The Budget has been framed on a sustained economic recovery and new Resources Super Profits Tax to return the Budget to surplus within 3 years.

The Budget forecast the economy growing at a rate of 2 per cent in fiscal 2010, due in part to the Government’s fiscal stimulus package. The growth is forecast to increase to a 3.25 per cent growth rate in 2011, and to 4 per cent in 2012. This is expected to generate significant tax revenue.

Personal income tax remains the largest revenue item, forecast to increase by 11.6 per cent due to improving economic condition and falling unemployment. Corporate tax is expected to increase sharply by 24.6 per cent.

The new 40% Resource Super Profits Tax on non-renewable resources is expected to collect $12 billion over 2012-12 and 2013-14.

How does it affect you?

Personal taxation

The personal tax rates will change from 1 July 2010. It will be the last of a series of three previously announced tax cuts provided by the Government.

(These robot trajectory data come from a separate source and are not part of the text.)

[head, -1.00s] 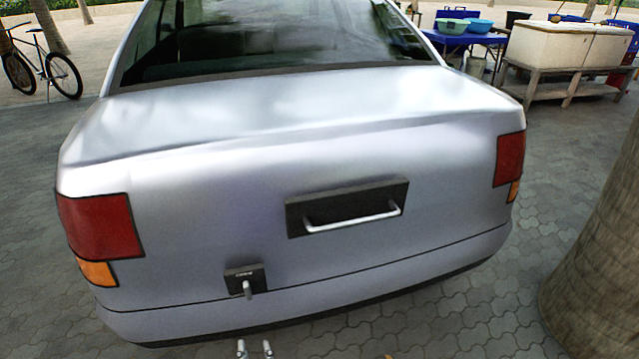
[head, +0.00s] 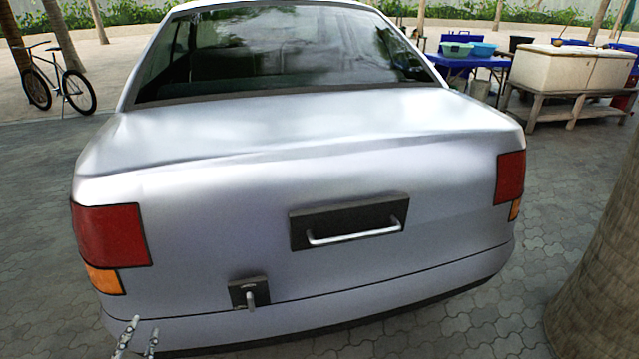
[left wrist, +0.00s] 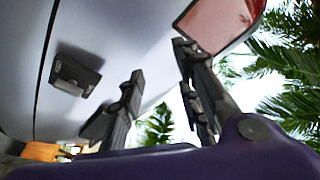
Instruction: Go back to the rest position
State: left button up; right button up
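My left gripper (head: 140,336) shows at the bottom left of the head view, low in front of the car's rear bumper. Its two fingertips stand apart with nothing between them. In the left wrist view the gripper (left wrist: 160,95) is also open and empty, with its fingers pointing up toward the car body. A silver car (head: 270,230) fills the middle of the head view, with its trunk closed. It has a black handle plate (head: 348,221) with a light bar and a smaller lock plate (head: 249,293) lower left. My right gripper is not in view.
A tree trunk (head: 598,275) stands close at the right. A bicycle (head: 58,83) stands at the back left. A blue table (head: 470,61) with basins and a white chest (head: 570,70) on a wooden stand are at the back right. Paving beside the car is clear.

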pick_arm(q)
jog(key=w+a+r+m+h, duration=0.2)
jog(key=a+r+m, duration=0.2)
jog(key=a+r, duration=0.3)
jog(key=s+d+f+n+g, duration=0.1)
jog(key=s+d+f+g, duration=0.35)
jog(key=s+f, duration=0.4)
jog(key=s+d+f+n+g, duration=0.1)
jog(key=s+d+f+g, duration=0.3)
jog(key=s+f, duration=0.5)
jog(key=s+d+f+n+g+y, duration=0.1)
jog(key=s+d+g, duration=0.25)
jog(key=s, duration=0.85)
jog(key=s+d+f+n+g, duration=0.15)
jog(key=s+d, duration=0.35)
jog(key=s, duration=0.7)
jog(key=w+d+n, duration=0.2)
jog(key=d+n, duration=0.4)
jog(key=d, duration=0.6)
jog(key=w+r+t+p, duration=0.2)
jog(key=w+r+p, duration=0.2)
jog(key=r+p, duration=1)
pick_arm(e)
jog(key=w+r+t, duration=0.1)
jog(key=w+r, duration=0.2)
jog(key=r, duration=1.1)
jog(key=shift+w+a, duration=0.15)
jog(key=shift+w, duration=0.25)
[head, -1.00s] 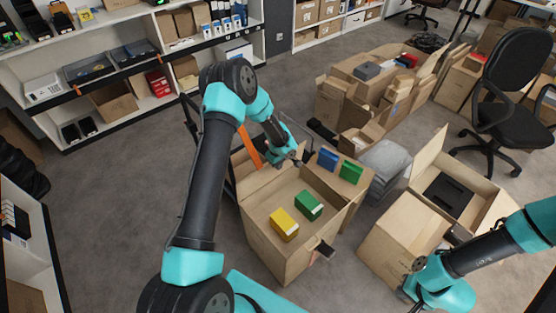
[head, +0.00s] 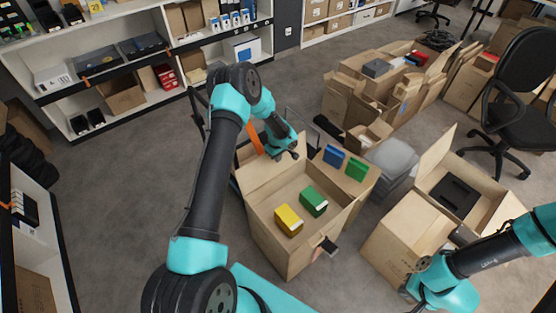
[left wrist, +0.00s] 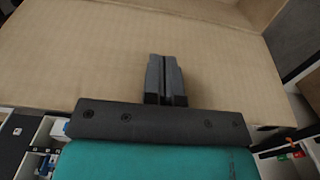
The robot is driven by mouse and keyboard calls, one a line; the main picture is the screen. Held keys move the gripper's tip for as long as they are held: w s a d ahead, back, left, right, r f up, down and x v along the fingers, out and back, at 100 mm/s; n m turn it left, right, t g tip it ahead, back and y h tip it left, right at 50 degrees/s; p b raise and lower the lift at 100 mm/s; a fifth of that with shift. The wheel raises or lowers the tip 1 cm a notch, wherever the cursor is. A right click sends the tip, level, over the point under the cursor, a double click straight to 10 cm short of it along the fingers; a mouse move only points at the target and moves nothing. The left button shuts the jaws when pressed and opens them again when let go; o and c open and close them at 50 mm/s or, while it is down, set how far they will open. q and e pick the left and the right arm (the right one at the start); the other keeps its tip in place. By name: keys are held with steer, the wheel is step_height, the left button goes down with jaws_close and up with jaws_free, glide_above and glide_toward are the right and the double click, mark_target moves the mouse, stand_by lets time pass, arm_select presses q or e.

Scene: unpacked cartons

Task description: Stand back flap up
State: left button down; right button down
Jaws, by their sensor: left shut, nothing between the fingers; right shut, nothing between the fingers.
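The open carton (head: 272,238) stands in the middle of the head view, with a yellow box (head: 289,219) and a green box (head: 314,201) inside. Its back flap (head: 262,176) rises behind the opening, partly covered by my left arm. My left gripper (head: 292,154) is shut and empty at the flap's upper right end. In the left wrist view, the shut fingers (left wrist: 165,80) lie over a broad cardboard surface (left wrist: 80,60); I cannot tell whether they touch it. My right gripper (head: 421,264) is low at the right, its fingers hard to make out.
A blue box (head: 333,156) and another green box (head: 356,169) are on cardboard at the carton's far right side. A second open carton (head: 400,235) stands at the right, near my right arm. More cartons lie behind.

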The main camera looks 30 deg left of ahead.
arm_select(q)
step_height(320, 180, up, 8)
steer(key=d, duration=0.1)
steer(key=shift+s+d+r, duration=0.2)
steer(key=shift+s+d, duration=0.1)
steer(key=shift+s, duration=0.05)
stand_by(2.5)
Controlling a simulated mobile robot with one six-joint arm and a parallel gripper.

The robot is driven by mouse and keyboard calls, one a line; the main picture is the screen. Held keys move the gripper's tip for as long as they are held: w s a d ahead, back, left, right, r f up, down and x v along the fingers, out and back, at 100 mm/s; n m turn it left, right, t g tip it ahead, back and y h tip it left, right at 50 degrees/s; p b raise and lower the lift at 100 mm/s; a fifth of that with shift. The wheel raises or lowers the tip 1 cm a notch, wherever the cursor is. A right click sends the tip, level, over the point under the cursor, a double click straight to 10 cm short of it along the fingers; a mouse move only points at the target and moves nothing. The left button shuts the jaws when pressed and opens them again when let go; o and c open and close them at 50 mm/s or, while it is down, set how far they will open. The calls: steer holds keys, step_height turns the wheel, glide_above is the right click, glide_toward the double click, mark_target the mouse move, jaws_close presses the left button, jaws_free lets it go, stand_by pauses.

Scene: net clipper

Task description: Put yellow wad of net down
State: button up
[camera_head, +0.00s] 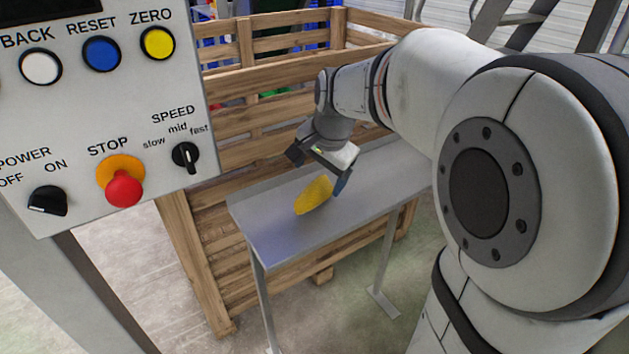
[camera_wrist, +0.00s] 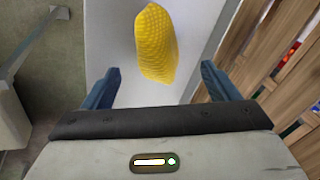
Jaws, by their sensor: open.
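The yellow wad of net (camera_head: 313,195) lies on a narrow grey metal table (camera_head: 270,233) in the head view. In the wrist view the wad (camera_wrist: 157,45) shows whole against the pale table top (camera_wrist: 110,35), ahead of and between the two blue fingers. My gripper (camera_head: 318,170) is just above and behind the wad in the head view. In the wrist view my gripper (camera_wrist: 160,88) is open, with a wide gap between its fingers and nothing held. Neither finger visibly touches the wad.
A large wooden crate (camera_head: 250,130) with blue, red and green items inside stands behind the table. A control panel (camera_head: 100,110) with buttons and a red stop knob fills the left of the head view. The table top around the wad is clear.

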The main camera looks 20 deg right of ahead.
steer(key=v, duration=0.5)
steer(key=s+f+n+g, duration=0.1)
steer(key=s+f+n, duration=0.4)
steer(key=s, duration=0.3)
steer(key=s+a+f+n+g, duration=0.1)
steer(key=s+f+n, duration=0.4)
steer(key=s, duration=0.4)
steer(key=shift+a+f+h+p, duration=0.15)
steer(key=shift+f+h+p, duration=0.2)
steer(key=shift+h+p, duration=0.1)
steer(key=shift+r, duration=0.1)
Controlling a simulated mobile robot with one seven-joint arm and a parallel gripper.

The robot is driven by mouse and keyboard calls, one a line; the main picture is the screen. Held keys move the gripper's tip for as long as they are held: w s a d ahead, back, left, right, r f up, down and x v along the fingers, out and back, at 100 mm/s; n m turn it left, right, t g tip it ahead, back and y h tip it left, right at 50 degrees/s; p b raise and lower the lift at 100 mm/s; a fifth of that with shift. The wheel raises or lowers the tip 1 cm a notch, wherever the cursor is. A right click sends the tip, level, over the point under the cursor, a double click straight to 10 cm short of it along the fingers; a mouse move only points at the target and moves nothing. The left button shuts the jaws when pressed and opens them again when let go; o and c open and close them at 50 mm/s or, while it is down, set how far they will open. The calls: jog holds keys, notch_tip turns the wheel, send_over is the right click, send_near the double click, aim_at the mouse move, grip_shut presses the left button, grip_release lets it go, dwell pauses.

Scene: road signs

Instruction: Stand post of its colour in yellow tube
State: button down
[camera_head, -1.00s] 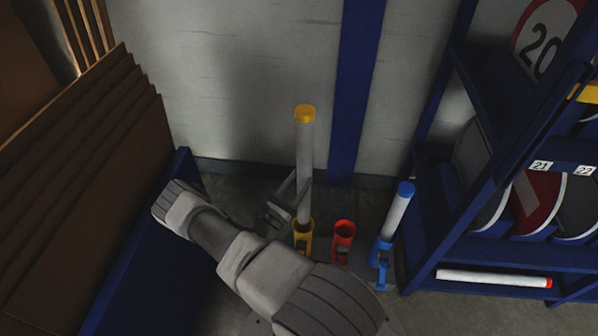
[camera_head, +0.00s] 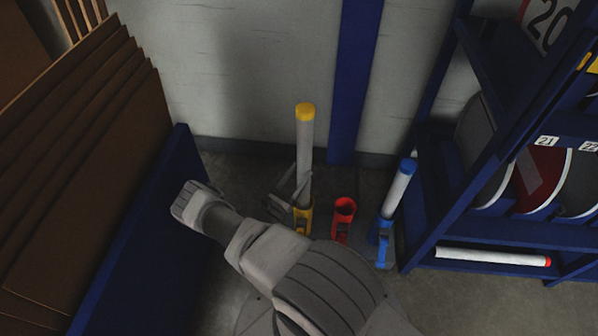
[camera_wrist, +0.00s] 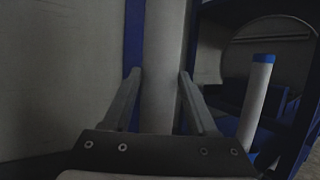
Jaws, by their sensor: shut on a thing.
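The yellow-capped post (camera_head: 305,140) stands upright in the head view, its lower end at the mouth of the yellow tube (camera_head: 302,220). How deep it sits in the tube I cannot tell. My gripper (camera_head: 294,190) is shut on the post's lower part, just above the tube. In the wrist view the grey post (camera_wrist: 162,70) runs upright between the two fingers of my gripper (camera_wrist: 160,85). The yellow cap and the tube are out of the wrist view.
An empty red tube (camera_head: 344,208) stands just right of the yellow one. Beyond it, a blue-capped post (camera_head: 397,190) leans in the blue tube (camera_head: 382,240). A red-ended post (camera_head: 492,257) lies on the blue rack at right. Brown boards (camera_head: 85,170) stand at left.

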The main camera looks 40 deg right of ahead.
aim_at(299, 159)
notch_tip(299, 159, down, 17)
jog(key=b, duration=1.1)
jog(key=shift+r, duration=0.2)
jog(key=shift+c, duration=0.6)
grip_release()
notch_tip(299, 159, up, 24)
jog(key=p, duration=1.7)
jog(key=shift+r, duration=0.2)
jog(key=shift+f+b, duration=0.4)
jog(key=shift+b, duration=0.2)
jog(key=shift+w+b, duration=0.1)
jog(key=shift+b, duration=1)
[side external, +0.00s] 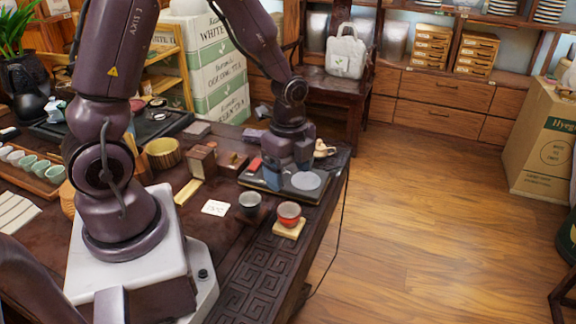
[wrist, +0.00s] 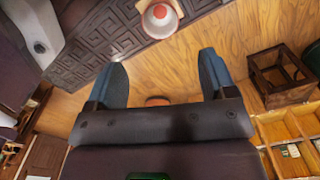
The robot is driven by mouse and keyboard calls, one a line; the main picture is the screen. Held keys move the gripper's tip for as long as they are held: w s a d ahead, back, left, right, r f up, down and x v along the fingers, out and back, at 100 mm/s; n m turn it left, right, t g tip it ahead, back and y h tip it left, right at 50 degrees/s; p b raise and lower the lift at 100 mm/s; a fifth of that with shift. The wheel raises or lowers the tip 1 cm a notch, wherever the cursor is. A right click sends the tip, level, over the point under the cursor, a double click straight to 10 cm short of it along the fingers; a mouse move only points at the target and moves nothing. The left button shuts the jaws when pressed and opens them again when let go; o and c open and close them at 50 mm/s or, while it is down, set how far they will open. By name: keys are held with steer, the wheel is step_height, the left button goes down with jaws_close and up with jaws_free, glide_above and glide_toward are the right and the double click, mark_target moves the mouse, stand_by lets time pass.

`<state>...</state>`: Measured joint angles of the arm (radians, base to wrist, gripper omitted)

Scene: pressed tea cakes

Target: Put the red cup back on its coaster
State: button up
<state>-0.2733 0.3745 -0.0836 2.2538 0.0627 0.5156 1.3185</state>
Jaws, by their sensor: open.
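The red cup (side external: 289,211) stands upright on a square, light wooden coaster (side external: 288,232) near the table's right edge. My gripper (side external: 276,180) is behind the cup in the side view, above a dark tray, apart from the cup. In the wrist view its blue fingers (wrist: 160,65) are spread wide with nothing held between them. A small reddish thing behind the fingers is unclear.
A grey cup (side external: 250,202) stands just left of the red cup. The dark tray (side external: 308,196) holds a round grey disc (side external: 306,181). A white card (side external: 215,208) and small wooden boxes (side external: 202,162) lie further left. The carved table front (side external: 250,270) is clear.

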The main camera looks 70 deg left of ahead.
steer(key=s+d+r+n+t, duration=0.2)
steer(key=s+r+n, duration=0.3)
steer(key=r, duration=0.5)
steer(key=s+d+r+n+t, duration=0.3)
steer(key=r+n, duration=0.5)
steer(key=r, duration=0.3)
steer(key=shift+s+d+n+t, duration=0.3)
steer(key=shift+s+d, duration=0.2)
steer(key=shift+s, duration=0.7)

New personal income tax rates

2009-10 taxable income ($) Tax rate
(%)
2010-11 taxable income ($) Tax rate
(%)
0 – 6,000 0 0 – 6,000 0
6,001 – 35,000 15 6,001 – 37,000 15
35,001 – 80,000 30 37,001 – 80,000 30
80,001 – 180,000 38 80,001 – 180,000 37
180,001+ 45 180,000+ 45


From 1 July 2010, low income earners and part-time workers will further benefit from the increase of the Low Income Tax Offset from $1,350 to $1,500. Individuals eligible for the full low income tax offset will not pay tax until their income is over $16,000.

Flowing from the increase in the Low Income Tax Offset, the Senior Australian Tax Offset will change. Eligible senior Australians will not pay tax until their income reaches $30,685 for singles and $26,680 for each member of a couple.

Taxation on savings

Although not as sweeping as the 40 per cent discount on the income tax on interest income recommended by the Henry Review, individuals will benefit from a discount to a limit of $1,000 interest income on deposits held with any bank, building society or credit union, bonds, debentures or annuity products at a rate of 50 per cent. The discount will reduce the amount of interest income included in an individual’s taxable income.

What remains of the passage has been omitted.